Places to drink in Barcelona
Tour the Vineyards
Any tour that combines food and wine is a clear winner in our eyes. Join Foodie & Tours in beautiful Alella, just 20 minutes outside Barcelona. One for the romantics, the rural Catalan winery with phenomenal views over the Mediterranean Sea is a breath of fresh air from Barcelona’s intoxicating hustle and bustle. You’ll tour the vineyards and 14th century estate, before laying out your picnic blanket and delving into a basket full of artisan tomato bread, sausage, cheese and fresh fruit, all washed down with a bottle of Bouquet d’A Blanc.
Back in the 16th century, the residences along Carrer Montcada housed Barcelona’s most influential families. Nowadays, the moody old Ribera district hosts some of the city’s most sultry flamenco performances. Palau Dalmases Espai Barroc is located in a former Gothic palace, the period features and antique furniture building an atmospheric backdrop for the highly-charged performances.

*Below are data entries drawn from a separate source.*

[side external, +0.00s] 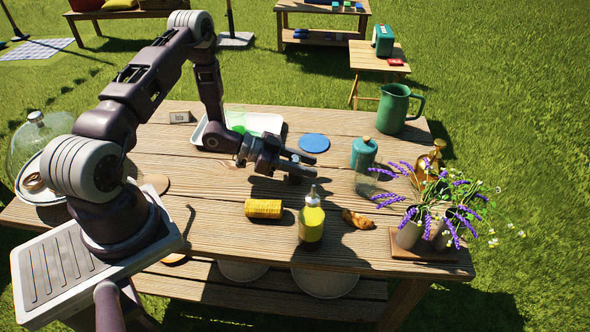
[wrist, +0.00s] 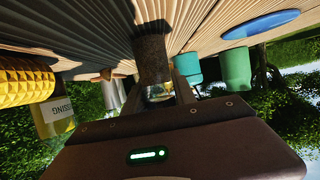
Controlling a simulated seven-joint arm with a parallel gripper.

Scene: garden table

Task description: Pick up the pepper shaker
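The pepper shaker (wrist: 152,58) looks like a small clear jar with dark brown contents. It stands on the table and appears upside down in the wrist view, straight ahead of my gripper. In the side view only a small dark part (side external: 295,179) shows beneath the fingers; the rest is hidden. My gripper (side external: 306,164) is low over the middle of the table, its fingers apart and pointing right. In the wrist view my gripper (wrist: 158,96) has one finger on each side of the shaker's lower picture end. I cannot tell whether they touch it.
A blue disc (side external: 314,143) and white tray (side external: 264,123) lie behind. Lavender pots (side external: 409,232) fill the right corner.

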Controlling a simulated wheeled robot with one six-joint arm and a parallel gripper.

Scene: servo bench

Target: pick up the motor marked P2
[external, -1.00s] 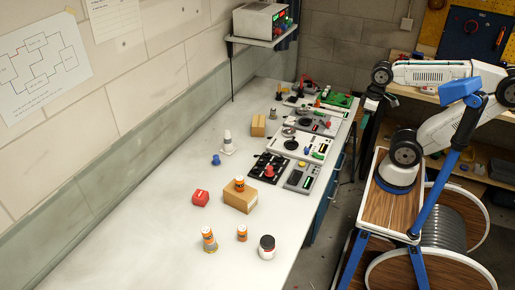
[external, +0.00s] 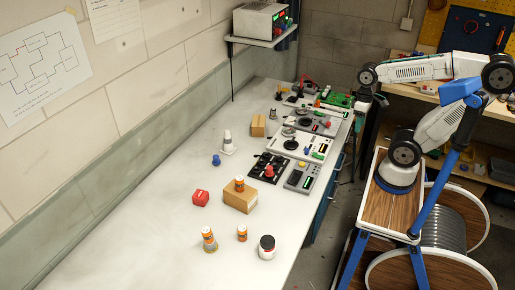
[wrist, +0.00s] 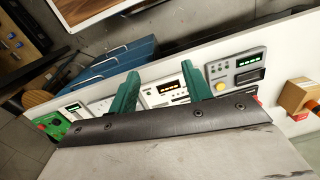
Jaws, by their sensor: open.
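Several small orange-and-white cylinders that look like motors are in the external view. One stands on a cardboard box (external: 240,200), another (external: 242,233) stands on the bench, and a third (external: 208,233) sits on top of a greyish base. Their marks are too small to read, so I cannot tell which is P2. My gripper (external: 368,98) is beyond the bench's right edge near its far end, well away from them. In the wrist view its two green fingers (wrist: 160,72) are apart, with nothing seen between them.
A red block (external: 201,197), a dark-lidded jar (external: 267,247), a blue knob-like piece (external: 216,160) and a white cone (external: 228,143) stand on the bench. Control panels (external: 301,148) line its right side. The bench's near left is clear. A shelf (external: 262,41) holds an instrument.

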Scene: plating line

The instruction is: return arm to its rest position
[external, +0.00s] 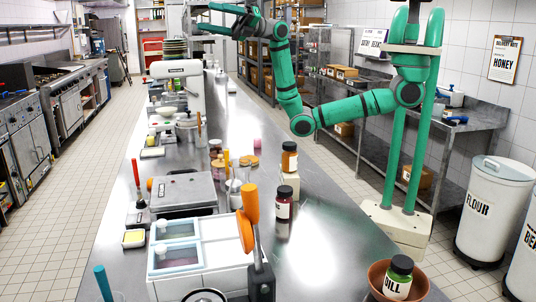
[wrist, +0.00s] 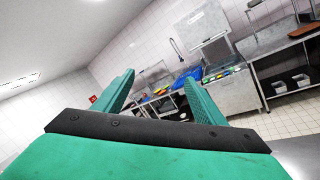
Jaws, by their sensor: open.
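My green arm rises from its base on the right side of the steel counter (external: 320,235) in the external view. It reaches up and to the left over the counter. My gripper (external: 203,18) is high above the counter's far part, well clear of the objects on it. In the wrist view my gripper (wrist: 160,95) shows two green fingers spread wide apart with nothing between them. The wrist camera looks tilted across the room at the white wall and a far work area.
Several jars stand on the counter, including a dark red one (external: 283,203) and an orange one (external: 289,158). A bowl (external: 416,285) holds a dill jar (external: 398,277). A scale (external: 183,192) and a white mixer (external: 183,85) stand at the left. Shelves and a flour bin (external: 492,215) are at the right.

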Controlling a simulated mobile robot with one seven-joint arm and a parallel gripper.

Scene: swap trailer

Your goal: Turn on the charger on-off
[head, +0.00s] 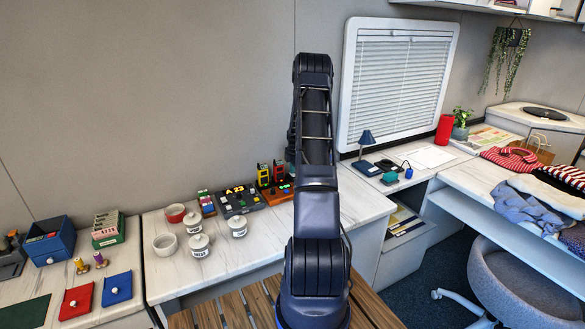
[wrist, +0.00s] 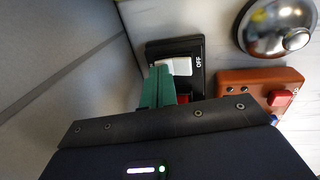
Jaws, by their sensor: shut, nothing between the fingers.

Barcelona offers plenty in the way of rooftop bars promising cocktails with a view. They range from the high-end, haute cuisine-offering Arola, with a 700-bottle wine repository and a contemporary tapas menu serving up veal tartare and octopus with yuca chips, to the tranquil La Terrassa. Located atop the Villa Emilia in the Eixample district, the bar offers calm amidst the hustle and bustle, with live music and Thursday/Friday barbecues attracting a local crowd and a chilled vibe in which to sip your vermouth.